Youth Fire Setter Program

Program Overview
The Youth Firesetting Program is a program of education and evaluation. It is designed to teach children and parents that matches and lighters are tools, not toys. Any child who demonstrates interest or curiosity about fire should be provided with information and education as soon as possible. If your child sets a fire, the reason for setting the fire needs to be determined. Our staff is able to conduct an evaluation interview with both parent(s) and child, to help determine why the child is interested in fire.

Curiosity Firesetter
In most cases, we find that the child is demonstrating a natural "curiosity" about fire. We bombard the children with mixed messages about fire when they are very young. We celebrate birthdays by lighting candles on a birthday cake, and having the child blow out candles. Fire is often used to create a sense of excitement in the television and movie industry. When dealing with a "curiosity" firesetter, educational intervention usually proves to be effective. The child and parent may need additional services or psychological evaluation.

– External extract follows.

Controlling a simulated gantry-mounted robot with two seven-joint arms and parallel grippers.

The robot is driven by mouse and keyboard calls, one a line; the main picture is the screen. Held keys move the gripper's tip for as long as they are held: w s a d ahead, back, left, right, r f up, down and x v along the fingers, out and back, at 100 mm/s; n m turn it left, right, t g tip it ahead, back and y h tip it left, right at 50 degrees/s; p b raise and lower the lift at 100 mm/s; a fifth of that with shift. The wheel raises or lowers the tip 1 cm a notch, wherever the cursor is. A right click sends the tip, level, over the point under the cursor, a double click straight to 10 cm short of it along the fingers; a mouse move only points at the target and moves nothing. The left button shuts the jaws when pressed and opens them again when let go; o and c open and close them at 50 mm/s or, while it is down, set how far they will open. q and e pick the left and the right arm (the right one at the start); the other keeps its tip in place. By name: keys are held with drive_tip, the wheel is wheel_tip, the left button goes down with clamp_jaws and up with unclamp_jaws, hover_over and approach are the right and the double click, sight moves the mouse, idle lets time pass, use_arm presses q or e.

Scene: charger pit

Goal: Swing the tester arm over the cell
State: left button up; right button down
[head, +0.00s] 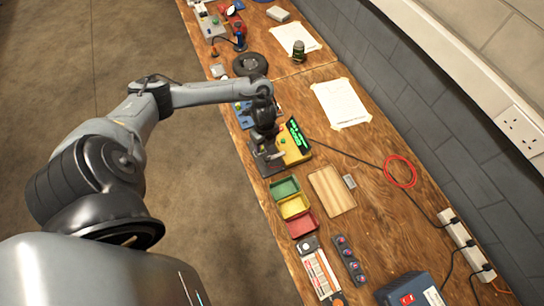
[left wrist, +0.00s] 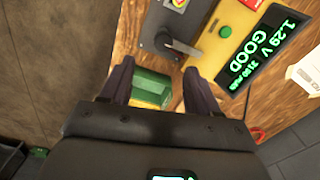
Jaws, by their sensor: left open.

Curiosity Firesetter Profile
  • Has fascination with fire and an interest in matches and lighters
  • Usually a boy 3 to 10 years old
  • Does not usually understand the destructive potential of fires
  • Generally sets few fires
  • Generally asks for help to extinguish
Troubled Firesetter
There are also other reasons for a child to be fascinated and involved with fire. In some of the cases, the child may be attempting to "cry out for help", an attempt to get attention. In some other cases, the child may be attempting to act out "destructively", or harm themselves or others. In these cases we find that the child and parent benefit by speaking with mental health professionals. We can help provide the family with direction in meeting with competent counselors to help further address the underlying problem of firesetting.

Troubled Firesetter Profile
  • The child has set several fires
  • The child seeks out and collects firesetting tools
  • The child uses fire to receive attention
  • The child uses fire to destroy toys, hurts animals, or other children
  • The child seems overly fascinated with fire
  • History of school and/or social problems
  • Hyperactive
  • Mood Swings
  • Bedwetting
  • May lie or steal/impulsive or destructive
Helpful Fire Safety Tips for Parents & Caretakers
  • Never leave children unsupervised. (Most fires occur when the parents or guardians are in the home, but are not aware of what the children are doing.)
  • Keep Lighters and Matches away from children (under secure lock and key).
  • Teach children to respect fire at an early age.
  • Never present fire in an entertaining way because in so doing this will connect the idea of play and fun with fire.
  • Be a good example.
  • Be sure to have working smoke detectors in the home.
  • Teach all family members how to call "911" for help in emergencies.
  • Have an home escape plan and practice it regularly.